Coming to Amy Chua’s book, I lived half of my life in Malaysia, so I know how Chinese mother’s push their children. I will never call my children Garbage. They are loved way too much to be categorized as garbage, even though I was called stupid by my mother deaf and dumb and blind by my sisters more often than I can count. I think calling children names should be considered as an offence. Just because you gave birth to them, doesn’t give you the rights to demean them.

I am a perfectionist. I didn’t inherit that from my mother. I was born that way. When Yaya was about two years old, she wanted to write her name. So I bought her a feint ruled book, so I could teach her to write. She was holding the pencil the wrong way. Yes, I am a doctor and I know at the age of 2 a child doesn’t have enough fine motor skills. But still I tried..Yaya, threw the pencil down and told me she didn’t want to learn to write. I learned my lesson. It is ok to be a perfectionist.. So long as I am the only one who needs to be one. I can’t force my perfectionism to my children.

All three of my children are intelligent on their own accord. Last year Baby had issues with home work. Her home work is due on Friday and three weeks in a row, she submitted it incomplete. She had two warnings and the third time I had to meet the teacher. I explained to the teacher that i want my daughter to take responsibility. I will not tell her to do her home work. If I was going to do that, it was never going to end and my child will rely on me to tell her to do things. Yaya and toothless come back from school, watch tv for 30 minutes, then do their home work. it wasn’t that baby wasn’t aware of the fact that she needed to do her home work. She just decided not to do it and I felt she should face the consequences. The teacher told her that the next time she will be send to the Principal’s office..that was it. That is all it took her to make sure that she completed her work.
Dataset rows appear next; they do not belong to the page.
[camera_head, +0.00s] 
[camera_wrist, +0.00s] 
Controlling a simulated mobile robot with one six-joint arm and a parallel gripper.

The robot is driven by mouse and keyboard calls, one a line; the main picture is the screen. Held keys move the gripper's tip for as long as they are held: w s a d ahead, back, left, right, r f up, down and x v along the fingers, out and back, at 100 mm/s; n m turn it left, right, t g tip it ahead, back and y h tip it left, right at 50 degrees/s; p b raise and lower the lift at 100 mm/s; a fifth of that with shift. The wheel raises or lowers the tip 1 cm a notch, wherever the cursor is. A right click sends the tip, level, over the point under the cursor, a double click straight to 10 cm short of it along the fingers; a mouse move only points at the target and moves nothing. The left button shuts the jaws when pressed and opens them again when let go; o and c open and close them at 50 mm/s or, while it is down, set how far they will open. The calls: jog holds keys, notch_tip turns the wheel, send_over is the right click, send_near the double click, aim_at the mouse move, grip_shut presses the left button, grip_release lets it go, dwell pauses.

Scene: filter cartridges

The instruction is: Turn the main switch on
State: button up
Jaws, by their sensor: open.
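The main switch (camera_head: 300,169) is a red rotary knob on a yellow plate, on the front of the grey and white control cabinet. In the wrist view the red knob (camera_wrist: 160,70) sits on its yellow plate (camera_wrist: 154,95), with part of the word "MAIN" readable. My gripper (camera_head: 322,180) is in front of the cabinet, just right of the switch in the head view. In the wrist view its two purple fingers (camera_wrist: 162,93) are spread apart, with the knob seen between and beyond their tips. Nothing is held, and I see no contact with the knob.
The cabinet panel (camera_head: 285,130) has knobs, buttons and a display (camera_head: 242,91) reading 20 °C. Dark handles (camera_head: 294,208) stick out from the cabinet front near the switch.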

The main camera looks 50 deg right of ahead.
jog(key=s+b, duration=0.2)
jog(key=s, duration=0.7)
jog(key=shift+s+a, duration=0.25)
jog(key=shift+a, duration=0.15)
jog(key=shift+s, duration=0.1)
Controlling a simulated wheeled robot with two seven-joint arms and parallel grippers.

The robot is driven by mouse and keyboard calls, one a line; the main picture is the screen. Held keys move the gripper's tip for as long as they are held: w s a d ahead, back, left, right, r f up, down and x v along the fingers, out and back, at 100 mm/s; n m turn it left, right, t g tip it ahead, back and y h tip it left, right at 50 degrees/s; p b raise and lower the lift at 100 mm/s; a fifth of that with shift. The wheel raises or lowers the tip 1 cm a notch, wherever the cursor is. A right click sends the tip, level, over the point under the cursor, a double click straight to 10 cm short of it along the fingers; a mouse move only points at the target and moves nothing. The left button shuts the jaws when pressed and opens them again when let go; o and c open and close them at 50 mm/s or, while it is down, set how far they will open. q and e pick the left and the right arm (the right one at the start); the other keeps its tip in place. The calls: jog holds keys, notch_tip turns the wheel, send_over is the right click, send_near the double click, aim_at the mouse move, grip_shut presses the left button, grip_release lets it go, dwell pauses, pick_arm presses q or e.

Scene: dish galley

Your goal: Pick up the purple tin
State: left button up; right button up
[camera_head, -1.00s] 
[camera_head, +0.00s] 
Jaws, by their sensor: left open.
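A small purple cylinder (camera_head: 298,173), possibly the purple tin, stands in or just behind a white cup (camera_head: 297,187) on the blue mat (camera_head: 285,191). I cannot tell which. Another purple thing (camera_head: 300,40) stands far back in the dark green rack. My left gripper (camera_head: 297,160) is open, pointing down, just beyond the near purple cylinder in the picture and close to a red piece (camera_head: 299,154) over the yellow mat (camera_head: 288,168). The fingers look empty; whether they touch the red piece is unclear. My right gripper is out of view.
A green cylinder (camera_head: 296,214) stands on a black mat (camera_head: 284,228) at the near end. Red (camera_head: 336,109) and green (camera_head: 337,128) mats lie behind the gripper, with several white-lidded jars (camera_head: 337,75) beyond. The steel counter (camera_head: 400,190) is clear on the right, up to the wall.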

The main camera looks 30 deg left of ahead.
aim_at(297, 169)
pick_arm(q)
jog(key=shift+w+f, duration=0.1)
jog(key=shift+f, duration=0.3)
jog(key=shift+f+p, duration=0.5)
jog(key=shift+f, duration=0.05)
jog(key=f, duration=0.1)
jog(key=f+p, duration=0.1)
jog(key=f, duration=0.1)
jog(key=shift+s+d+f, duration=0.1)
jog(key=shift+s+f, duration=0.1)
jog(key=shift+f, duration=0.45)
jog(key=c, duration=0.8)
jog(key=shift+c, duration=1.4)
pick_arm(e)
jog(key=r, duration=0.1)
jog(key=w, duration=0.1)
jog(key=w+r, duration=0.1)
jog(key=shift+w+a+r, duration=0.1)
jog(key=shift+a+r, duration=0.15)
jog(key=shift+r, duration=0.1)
Sleep overs were something I was afraid of. I worried so much when Yaya had to go for a sleep over. But I chose to live outside India and why should I force on my children an Indian upbringing when I didn’t want to live in India?

I wanted each of my children to learn an instrument. Not because I wanted them to play in Carnegie Hall, but because I felt every child should know how to swim, skate,dance and play an instrument. There is no set hours they have to practice and I didn’t pick the instrument for them.

My role as a mother to my children doesn’t involve in making them perfect..My role as a mother is all about accepting their imperfections and standing by them while they make the journey in to adulthood..

Perhaps my kids won’t enter Harward. But that is ok. I didn’t have them as an extension to my ego. I had them, because i wanted them. And yes, if they do enter Harward, it is on their own accord..because they worked hard, not because their mother pushed them to work hard. I am not a tiger mother. I am a human mother, wjho loves her children more than anything on earth.

4 thoughts on “Mothering my children

  1. On Children
    Kahlil Gibran

    Your children are not your children.
    They are the sons and daughters of Life's longing for itself.
    They come through you but not from you,
    And though they are with you yet they belong not to you.

    You may give them your love but not your thoughts,
    For they have their own thoughts.
    You may house their bodies but not their souls,
    For their souls dwell in the house of tomorrow,
    which you cannot visit, not even in your dreams.
    You may strive to be like them,
    but seek not to make them like you.
    For life goes not backward nor tarries with yesterday.

    You are the bows from which your children
    as living arrows are sent forth.
    The archer sees the mark upon the path of the infinite,
    and He bends you with His might
    that His arrows may go swift and far.
    Let your bending in the archer's hand be for gladness;
    For even as He loves the arrow that flies,
    so He loves also the bow that is stable.

    Good luck with your children! I am sure they will be great and whats more trusting and loving too

  2. Kahlil Gibran was way ahead of his time. I am besotted with Amy Chua, she is not right, in anya ccount. if anything, we should wait a decade to see how her kids really turned out.
    I loved the movie Mummy and Me – very well done, even though the ending was lame 😉

  3. Wow…your thoughts on motherhood are something I truly admire.

    No matter what I do as a mother, I always feel it's not enough, it's not right. I am always questioning & doubting myself.